#### [REQUIRED WORK]
Go through the material below and count the lines with the string "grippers"; the number is the whole answer.

#### [GIVEN INFORMATION]
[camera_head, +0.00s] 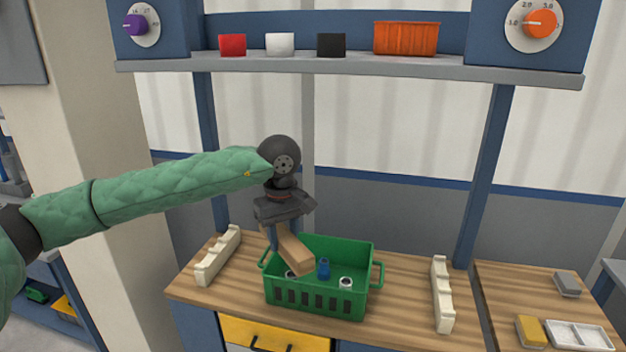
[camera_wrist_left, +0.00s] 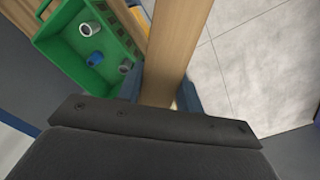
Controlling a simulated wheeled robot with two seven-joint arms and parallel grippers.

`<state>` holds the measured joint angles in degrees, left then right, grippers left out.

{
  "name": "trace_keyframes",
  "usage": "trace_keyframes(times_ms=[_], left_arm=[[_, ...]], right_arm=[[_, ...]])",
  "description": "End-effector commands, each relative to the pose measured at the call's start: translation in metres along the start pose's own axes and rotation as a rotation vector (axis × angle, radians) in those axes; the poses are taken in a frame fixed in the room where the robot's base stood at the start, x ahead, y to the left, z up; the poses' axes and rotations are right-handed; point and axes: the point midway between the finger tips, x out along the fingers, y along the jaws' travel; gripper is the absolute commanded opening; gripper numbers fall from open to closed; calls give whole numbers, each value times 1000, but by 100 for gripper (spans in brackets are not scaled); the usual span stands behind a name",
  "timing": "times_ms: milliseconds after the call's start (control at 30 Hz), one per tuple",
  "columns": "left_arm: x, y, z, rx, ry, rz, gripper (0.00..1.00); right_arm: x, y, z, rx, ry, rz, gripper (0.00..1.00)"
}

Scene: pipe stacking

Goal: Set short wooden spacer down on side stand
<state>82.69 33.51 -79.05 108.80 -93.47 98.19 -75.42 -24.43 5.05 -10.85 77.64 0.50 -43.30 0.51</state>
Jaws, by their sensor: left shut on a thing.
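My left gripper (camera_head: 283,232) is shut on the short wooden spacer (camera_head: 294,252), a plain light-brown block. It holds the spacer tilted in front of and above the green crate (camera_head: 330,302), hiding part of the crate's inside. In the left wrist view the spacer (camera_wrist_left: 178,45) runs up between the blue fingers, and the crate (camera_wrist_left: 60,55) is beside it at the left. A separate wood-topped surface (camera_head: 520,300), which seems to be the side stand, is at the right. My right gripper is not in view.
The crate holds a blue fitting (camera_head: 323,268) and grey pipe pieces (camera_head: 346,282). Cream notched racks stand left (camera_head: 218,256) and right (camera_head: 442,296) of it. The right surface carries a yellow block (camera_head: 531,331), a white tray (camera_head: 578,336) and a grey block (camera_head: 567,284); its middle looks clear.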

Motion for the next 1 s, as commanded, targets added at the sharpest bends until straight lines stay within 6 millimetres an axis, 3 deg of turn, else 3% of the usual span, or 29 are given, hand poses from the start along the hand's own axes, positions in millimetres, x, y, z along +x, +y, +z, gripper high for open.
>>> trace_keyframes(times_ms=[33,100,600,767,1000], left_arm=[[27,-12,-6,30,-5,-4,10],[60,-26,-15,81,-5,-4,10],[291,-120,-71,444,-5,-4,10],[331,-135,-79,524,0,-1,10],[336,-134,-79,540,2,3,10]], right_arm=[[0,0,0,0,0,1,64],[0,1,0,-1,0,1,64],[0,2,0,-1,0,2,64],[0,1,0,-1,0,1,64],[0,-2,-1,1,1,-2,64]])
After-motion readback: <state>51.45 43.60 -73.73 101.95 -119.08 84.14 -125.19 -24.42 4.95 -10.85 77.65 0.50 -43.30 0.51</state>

#### [RESPONSE TO THE TASK]
2